My main comment: why not use regression kink design: eml.berkeley.edu//~saez/course/…
Now Antoine Dechezleprêtre is presenting a paper on the cost of air pollution in Europe. He especially focuses on the aggregate impact of air pollution on productivity using thermal inversions and wind directions to generate exogenous shifts in air pollution.
Results: huge negative impacts of pollution on production
Nice use of temperature inversions as instruments for pollution.
And of wind direction.
Problem with the instruments: they move concentrations in PM2.5, but also a lot of other pollutants.

Results by sector:
Costs of abatement are much lower than the estimated impact of pollution on GDP.
I’m gonna miss the last presentation because I have to pick my kids from school :)

Live Twitt will resume tomorrow with Michael Greenstone’s keynote lecture.
I’m resuming the live twitt with Michael Greenstone’s keynote.

Michael is the pope or Jedi master of empirical environmental economics.

He’s gonna talk about the central role of information and incentives in determining efficiency of environmental regulation.
Example: Canada dropped out of Kyoto protocol: emissions increased instead of decreasing.

Non compliance with environmental regulation is widespread.

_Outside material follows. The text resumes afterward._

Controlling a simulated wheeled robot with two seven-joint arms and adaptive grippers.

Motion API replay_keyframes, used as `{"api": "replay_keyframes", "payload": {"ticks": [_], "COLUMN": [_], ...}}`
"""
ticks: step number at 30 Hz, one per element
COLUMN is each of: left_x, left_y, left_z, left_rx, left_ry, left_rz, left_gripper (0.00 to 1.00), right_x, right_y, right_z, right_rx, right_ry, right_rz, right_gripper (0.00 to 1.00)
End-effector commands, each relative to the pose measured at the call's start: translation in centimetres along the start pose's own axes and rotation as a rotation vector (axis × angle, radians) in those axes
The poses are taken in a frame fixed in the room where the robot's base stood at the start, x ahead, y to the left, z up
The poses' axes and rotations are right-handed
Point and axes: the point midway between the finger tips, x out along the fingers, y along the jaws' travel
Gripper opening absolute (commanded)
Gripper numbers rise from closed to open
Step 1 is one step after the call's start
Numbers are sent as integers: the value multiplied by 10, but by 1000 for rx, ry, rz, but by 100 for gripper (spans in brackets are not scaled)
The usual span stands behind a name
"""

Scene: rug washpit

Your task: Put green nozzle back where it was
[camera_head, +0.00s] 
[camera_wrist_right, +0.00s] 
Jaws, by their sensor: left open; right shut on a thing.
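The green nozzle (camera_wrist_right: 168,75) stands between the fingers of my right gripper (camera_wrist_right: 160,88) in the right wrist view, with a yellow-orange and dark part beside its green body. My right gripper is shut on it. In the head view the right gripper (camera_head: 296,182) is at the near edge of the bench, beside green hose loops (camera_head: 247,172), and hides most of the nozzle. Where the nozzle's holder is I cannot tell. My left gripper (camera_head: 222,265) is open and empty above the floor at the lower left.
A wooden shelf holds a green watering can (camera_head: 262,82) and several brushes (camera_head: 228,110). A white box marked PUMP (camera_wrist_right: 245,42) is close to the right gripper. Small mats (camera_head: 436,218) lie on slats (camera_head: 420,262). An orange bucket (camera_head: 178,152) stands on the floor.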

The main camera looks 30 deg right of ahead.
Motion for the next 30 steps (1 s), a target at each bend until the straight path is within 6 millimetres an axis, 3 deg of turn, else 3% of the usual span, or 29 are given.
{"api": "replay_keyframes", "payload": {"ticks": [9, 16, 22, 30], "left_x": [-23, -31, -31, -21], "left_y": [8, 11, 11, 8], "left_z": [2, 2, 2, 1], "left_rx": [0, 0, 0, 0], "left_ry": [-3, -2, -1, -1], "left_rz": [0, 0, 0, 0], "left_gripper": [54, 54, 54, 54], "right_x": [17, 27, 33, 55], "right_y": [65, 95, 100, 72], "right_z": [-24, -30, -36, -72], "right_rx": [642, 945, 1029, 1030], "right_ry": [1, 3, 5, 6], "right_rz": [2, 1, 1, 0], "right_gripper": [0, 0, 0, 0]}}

Most programs abating carbon emissions are too costly
Roadmap of the talk is promising, especially by the end where Michael is going to paint the roads for future research. He is generally is extremely insightful in that exercise.
Revealed valuation of reduction in air pollution are large: Clean Air Act Amendments (CAAA) decrease in pm2.5 valued 123billion USD. (From famous Chay and Greenstone paper)

In China, more pm10 decreases life expectancy.
Some wisdom from Michael:
“Data is the worst possible boyfriend or girlfriend that you’ve dated in high school. It is going to disappoint you everyday, you just do not know exactly how."
Using estimates from China, Michael estimates that life expectancy would increase by almost 4 years in India and China if both countries would comply with WHO regulations.
BUT regulations also have substantial costs.

Michael estimates that 15 years of CAAA triggered loss of 600000 jobs and hundreds of billions of dollars in output loss.

Annual economic cost of this regulation on industries is estimated to be around 24 billion dollars.
In China, pollution fees have a substantial negative impact on output.
Now we’re coming to the meat part of the talk: information and incentives. The Laffont Tirole idea that regulated firms have superior information and want to mischaracterize their costs to the regulator is essential here.

How to design robust policies, especially yin LdC?
In practice, regulation is hard and costly, especially the cost of accessing information.

Case in point: corrupt auditors in India reported everyone was in compliance with regulation whereas true inspections detected massive violations.
Just changing the incentives of private auditors (controls + independent funding + random assignation) increase compliance and decreased pollution.
Regulators fine polluters only when they deviate largely from the regulatory threshold: only violations more than 10 times above the standard trigger substantive action by the regulator.
In another experiment, Michael along with others tried to increase the rate of inspections for every firm and to decrease discretion in which firms to inspect. This last part was to curb potential corruption in allocation of inspections.

There was no decline in pollution.
The regulators were actually not corrupt, but using private information to target regulatory effort on large polluters that matter a lot for pollution readings.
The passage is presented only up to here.